-------- Provided entries

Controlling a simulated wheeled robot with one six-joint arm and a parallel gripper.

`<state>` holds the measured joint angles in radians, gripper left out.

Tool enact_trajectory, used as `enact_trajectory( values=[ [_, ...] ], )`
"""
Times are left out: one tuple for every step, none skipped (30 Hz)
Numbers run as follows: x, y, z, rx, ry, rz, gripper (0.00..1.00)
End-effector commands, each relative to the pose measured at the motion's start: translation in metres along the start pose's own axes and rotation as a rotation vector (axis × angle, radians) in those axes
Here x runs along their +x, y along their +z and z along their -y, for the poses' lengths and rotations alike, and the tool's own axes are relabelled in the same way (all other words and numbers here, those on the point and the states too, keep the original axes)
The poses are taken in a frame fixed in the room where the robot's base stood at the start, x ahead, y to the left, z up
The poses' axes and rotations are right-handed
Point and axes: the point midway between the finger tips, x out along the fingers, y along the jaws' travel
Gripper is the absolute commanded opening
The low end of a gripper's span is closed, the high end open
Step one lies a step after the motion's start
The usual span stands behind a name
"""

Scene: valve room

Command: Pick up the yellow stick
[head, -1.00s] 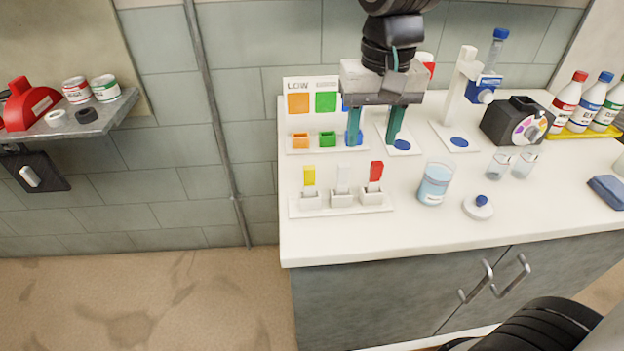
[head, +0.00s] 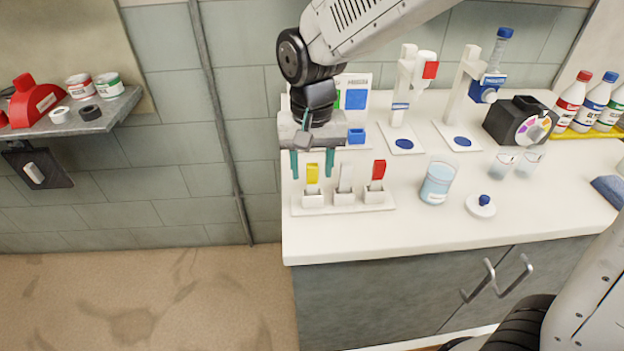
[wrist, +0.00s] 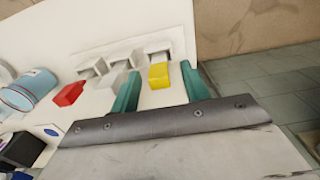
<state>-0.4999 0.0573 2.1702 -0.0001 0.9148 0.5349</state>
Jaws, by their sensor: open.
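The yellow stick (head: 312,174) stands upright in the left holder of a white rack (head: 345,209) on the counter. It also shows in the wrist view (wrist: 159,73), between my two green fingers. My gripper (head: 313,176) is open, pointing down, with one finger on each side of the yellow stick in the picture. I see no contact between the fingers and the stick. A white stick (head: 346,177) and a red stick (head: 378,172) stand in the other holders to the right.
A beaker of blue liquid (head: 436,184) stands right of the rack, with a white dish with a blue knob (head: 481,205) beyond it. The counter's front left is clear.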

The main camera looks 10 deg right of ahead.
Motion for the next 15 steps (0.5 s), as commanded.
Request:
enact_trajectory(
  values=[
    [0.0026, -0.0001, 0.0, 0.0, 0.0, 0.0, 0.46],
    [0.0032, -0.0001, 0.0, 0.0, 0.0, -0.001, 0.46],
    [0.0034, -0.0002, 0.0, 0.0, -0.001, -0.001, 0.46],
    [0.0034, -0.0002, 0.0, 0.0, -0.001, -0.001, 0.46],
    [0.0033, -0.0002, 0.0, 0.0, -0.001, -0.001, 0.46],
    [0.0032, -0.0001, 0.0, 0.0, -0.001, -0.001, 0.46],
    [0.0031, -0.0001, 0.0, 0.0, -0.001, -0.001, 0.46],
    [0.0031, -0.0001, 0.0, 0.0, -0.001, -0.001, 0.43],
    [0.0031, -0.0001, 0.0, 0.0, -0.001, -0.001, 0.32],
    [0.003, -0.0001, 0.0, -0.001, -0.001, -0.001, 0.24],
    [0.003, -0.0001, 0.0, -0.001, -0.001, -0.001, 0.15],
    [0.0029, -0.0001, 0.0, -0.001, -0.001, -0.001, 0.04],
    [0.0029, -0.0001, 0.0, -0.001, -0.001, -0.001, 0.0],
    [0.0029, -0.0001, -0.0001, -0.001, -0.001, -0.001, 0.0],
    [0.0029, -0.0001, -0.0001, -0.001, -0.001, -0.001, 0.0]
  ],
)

----------------
-------- Provided entries

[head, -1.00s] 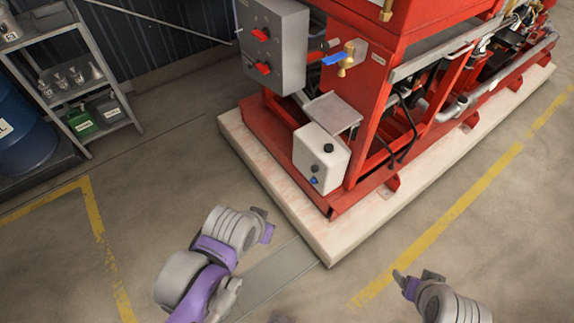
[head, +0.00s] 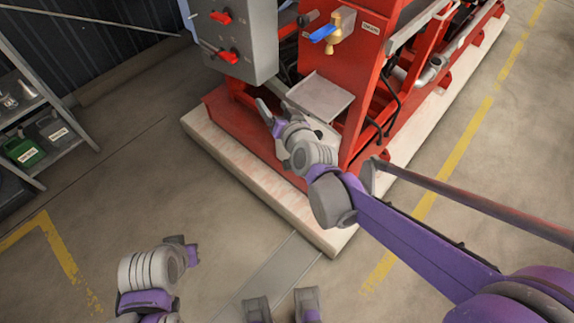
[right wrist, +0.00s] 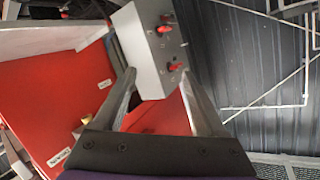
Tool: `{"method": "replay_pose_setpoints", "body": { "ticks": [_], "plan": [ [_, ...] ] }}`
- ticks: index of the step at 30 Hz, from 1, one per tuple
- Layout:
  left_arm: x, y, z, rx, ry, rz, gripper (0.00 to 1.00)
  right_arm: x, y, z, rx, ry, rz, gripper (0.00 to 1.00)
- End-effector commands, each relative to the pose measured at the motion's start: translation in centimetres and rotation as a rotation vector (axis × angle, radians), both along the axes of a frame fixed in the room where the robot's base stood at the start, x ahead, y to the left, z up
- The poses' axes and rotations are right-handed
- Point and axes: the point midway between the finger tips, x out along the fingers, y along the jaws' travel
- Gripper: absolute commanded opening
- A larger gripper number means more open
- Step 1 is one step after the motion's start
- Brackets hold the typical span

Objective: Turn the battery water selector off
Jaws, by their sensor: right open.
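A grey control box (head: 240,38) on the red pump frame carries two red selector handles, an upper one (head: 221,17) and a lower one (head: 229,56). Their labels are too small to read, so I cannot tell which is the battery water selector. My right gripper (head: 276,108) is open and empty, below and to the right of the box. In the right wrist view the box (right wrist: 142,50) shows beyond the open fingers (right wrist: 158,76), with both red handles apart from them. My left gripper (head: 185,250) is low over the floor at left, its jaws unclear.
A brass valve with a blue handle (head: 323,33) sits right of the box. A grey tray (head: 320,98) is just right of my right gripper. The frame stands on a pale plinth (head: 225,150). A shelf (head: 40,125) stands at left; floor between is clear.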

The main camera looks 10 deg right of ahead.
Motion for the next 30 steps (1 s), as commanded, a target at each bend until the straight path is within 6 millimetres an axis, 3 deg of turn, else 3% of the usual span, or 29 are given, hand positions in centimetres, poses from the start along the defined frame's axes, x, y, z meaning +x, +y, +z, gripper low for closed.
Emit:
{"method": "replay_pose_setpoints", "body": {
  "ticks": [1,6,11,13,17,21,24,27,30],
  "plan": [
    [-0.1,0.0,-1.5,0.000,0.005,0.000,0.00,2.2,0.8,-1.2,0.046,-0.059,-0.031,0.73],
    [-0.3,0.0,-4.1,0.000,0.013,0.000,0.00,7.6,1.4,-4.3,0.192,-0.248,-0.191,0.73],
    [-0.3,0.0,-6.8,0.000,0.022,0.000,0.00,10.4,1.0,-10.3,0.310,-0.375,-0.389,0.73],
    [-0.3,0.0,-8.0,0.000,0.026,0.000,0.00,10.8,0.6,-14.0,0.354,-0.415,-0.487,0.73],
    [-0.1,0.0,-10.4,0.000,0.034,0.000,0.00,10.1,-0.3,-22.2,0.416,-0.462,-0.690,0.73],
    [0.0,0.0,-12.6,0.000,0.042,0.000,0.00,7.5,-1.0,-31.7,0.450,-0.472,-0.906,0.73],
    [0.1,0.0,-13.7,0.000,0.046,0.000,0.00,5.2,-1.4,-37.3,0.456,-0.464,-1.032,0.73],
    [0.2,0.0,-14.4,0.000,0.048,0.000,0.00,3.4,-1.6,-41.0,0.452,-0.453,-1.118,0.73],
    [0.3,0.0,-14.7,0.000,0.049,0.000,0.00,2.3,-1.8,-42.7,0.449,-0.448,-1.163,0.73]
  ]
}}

----------------

## Do this
Quote only the lines running from the line that holds "Controlling a simulated" to the line that holds "in those axes", both ends included.

## Result of the exercise
Controlling a simulated wheeled robot with one six-joint arm and a parallel gripper.

`<state>` holds the measured joint angles in radians, gripper left out.

Tool enact_trajectory, used as `enact_trajectory( values=[ [_, ...] ], )`
"""
Times are left out: one tuple for every step, none skipped (30 Hz)
Numbers run as follows: x, y, z, rx, ry, rz, gripper (0.00..1.00)
End-effector commands, each relative to the pose measured at the motion's start: translation in metres along the start pose's own axes and rotation as a rotation vector (axis × angle, radians) in those axes

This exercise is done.